To help you prepare for court, you can request a copy of the prosecution file for your traffic matter.

You'll also receive a Court Attendance Notice (CAN) by post prior to you court date, which includes this information along with contact details to confirm or change your plea.

Pleading not guilty

If you've chosen to go to court to plead not guilty to a traffic offence, it's important to know the following information before your court date.

When pleading not guilty, you:

  • are denying the facts as alleged by the prosecuting authority, or
  • consider the evidence to be presented by the prosecuting authority is insufficient to prove the case against you.

Disputing the accuracy of a detection instrument (camera, Lidar, radar)

It is presumed at law that detection devices are accurate and properly functioning.

If you want to challenge the accuracy of a device, you will need an expert to give evidence that the device was inaccurate. It may be worthwhile seeking legal advice in the first instance.

Disputing that you were the driver of the vehicle

If you weren't responsible for the offence but you know who was driving at the time, you must transfer the fine to the person who was at fault. You only have 21 days after the service of the penalty notice or Court Attendance Notice to do this.

If you haven't done this, this information cannot be raised as a defence at court. Instead, you can make a plea of guilty with an explanation. This can be taken into account by the magistrate at the time of sentencing.

Pleading guilty with an explanation

If you've been fined for a traffic offence – such as running a red light, using a mobile phone or speeding – you may agree that you committed the offence but think the penalty is too harsh. In this case can choose to plead guilty, but give an explanation to the court to make a case for leniency.

If you do plead guilty, the court cannot change the demerit points you receive. It can only consider the penalty. In assessing the fine, the court is not limited to the amount on the penalty notice. It may decide to give you a higher fine.

How to plead guilty with an explanation

You must let the court know whether you want you come to court or not.

If you want to plead guilty with an explanation and you do want to come to court, send a letter or email to the court where your matter is listed. You must:

  • advise the court that you wish to plead guilty but want to appear before the court for sentence
  • send your response within 14 days of receiving your Court Attendance Notice in the post.

A further date before the court will be set. You will be advised of the court date. You will need to attend the court on that date so your matter can be finalised before a magistrate.

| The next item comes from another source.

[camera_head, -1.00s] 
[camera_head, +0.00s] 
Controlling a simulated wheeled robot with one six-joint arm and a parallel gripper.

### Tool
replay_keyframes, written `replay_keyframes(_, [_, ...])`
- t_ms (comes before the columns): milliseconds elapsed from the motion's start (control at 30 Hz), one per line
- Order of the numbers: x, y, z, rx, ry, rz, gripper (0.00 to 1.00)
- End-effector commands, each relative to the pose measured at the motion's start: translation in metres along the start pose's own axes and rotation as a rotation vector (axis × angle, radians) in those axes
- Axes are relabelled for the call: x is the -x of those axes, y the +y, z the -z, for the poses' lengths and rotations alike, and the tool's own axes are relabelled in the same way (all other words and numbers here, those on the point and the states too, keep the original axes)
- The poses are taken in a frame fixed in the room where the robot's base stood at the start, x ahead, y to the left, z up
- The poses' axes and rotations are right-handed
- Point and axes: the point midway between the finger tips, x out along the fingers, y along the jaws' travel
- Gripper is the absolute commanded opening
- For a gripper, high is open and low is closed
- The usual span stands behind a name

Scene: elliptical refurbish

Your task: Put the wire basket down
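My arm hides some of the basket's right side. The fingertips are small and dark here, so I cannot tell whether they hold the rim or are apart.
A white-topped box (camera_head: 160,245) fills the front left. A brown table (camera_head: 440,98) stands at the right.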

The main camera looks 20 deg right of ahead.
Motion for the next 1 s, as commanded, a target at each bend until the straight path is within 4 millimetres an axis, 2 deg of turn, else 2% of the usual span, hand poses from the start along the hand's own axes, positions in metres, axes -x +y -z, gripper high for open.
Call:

If you wish to plead not guilty and you do not want to come to court:

  • Complete the online Notice of Pleading form, or
  • Complete the Notice of Pleading form that comes with your Court Attendance Notice in the mail. Return it to the court where your matter is listed within 14 days from the date of the letter.

The court will take into account the information you give in your Notice of Pleading form to make its decision.

Demerit points and penalties

Demerit points

Every traffic offence has a specific number of demerit points attached to it. If you are found not guilty by the court, you will not receive any demerit points.

But the court is not able to change the demerit points you receive for an offence if you are found guilty. Transport for NSW is the authority for demerit points, not the court.

It is important to know that the court has discretion to impose a penalty that involves not recording a conviction, even if you plead not guilty.

The court may impose a more severe penalty

If you are found guilty, the court may give you a fine up to 10 times the original penalty notice fine you received. You may also have to pay other costs or be convicted of an offence, which may be recorded on your criminal record.

If you can't attend on your court date

If you cannot appear at court on the scheduled date, you must let them know in writing or by telephone before your court appearance date. You should include evidence of accident, illness or misadventure. For example, if you are unwell you should provide a doctor's certificate.

If you do not attend without letting the court know in advance, the court may finalise your matter in your absence if they are satisfied you are aware of your court date. This could result in a higher penalty than the original fine you received, additional costs or criminal charges.